**Written task:**
Determine which lines contain the word "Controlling", then copy those lines.

**Records for this exercise:**

━━━━

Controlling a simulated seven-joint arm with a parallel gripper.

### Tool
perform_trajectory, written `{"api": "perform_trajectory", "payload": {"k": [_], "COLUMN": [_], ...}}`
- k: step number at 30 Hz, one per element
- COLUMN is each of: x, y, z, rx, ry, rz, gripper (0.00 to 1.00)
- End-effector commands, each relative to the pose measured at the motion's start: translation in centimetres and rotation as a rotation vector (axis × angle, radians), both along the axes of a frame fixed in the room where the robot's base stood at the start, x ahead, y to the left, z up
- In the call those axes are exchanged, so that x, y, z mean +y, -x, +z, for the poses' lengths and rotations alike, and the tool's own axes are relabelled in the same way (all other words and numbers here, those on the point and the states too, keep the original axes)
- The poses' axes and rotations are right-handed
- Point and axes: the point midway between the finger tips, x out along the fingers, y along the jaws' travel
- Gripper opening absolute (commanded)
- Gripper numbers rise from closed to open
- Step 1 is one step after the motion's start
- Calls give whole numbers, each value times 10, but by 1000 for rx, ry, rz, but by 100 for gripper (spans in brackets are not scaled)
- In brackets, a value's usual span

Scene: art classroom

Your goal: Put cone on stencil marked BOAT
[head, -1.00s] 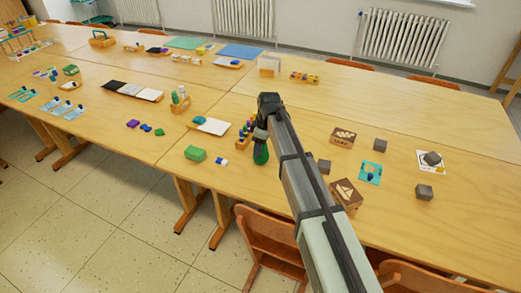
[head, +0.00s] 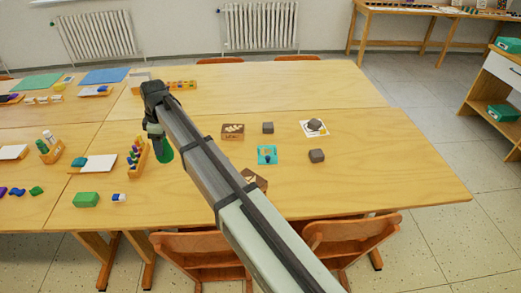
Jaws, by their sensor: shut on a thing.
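My gripper (head: 158,133) is shut on a green thing (head: 164,155), which looks like the cone. Its upper part is hidden by the jaws. It hangs over the table just right of a rack of coloured pieces. A brown block with a white boat picture (head: 254,179) lies near the table's front edge, partly hidden behind my arm. Another brown block with a different pale picture (head: 233,131) lies farther back. A teal card (head: 262,161) with a small dark blue thing on it lies between them. The lettering on these is too small to read.
Grey blocks (head: 317,155) and (head: 268,128) stand around the teal card. A white card (head: 304,133) bears a dark grey piece. The rack (head: 140,160) is left of my gripper. Chairs (head: 352,240) line the front edge. The table's right part is clear.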

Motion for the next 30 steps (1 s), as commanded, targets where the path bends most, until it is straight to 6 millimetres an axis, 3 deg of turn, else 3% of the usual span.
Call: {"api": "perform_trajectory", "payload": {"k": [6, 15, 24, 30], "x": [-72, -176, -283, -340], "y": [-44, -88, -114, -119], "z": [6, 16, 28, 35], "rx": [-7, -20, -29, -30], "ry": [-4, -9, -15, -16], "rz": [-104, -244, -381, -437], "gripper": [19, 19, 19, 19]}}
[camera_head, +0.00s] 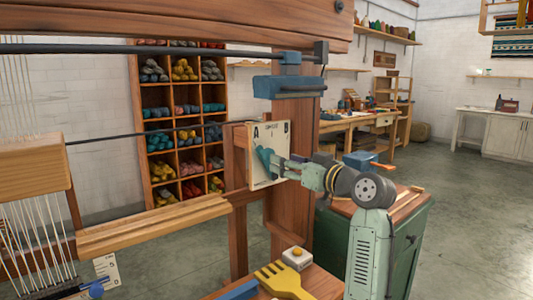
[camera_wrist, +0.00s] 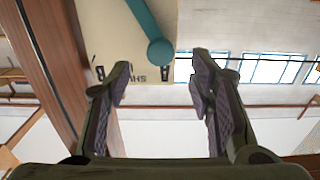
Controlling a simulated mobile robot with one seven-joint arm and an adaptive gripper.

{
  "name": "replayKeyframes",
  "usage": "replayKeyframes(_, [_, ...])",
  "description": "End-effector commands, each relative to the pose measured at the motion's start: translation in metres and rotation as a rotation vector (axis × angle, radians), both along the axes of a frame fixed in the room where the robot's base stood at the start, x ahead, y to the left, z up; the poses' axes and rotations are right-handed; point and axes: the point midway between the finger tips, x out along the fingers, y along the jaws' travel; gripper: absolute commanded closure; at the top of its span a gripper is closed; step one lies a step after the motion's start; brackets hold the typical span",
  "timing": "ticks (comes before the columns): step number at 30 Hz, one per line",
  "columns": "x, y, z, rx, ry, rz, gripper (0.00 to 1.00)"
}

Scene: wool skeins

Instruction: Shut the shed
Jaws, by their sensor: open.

━━━━

**Reply:**
Controlling a simulated seven-joint arm with a parallel gripper.
Controlling a simulated mobile robot with one seven-joint arm and an adaptive gripper.

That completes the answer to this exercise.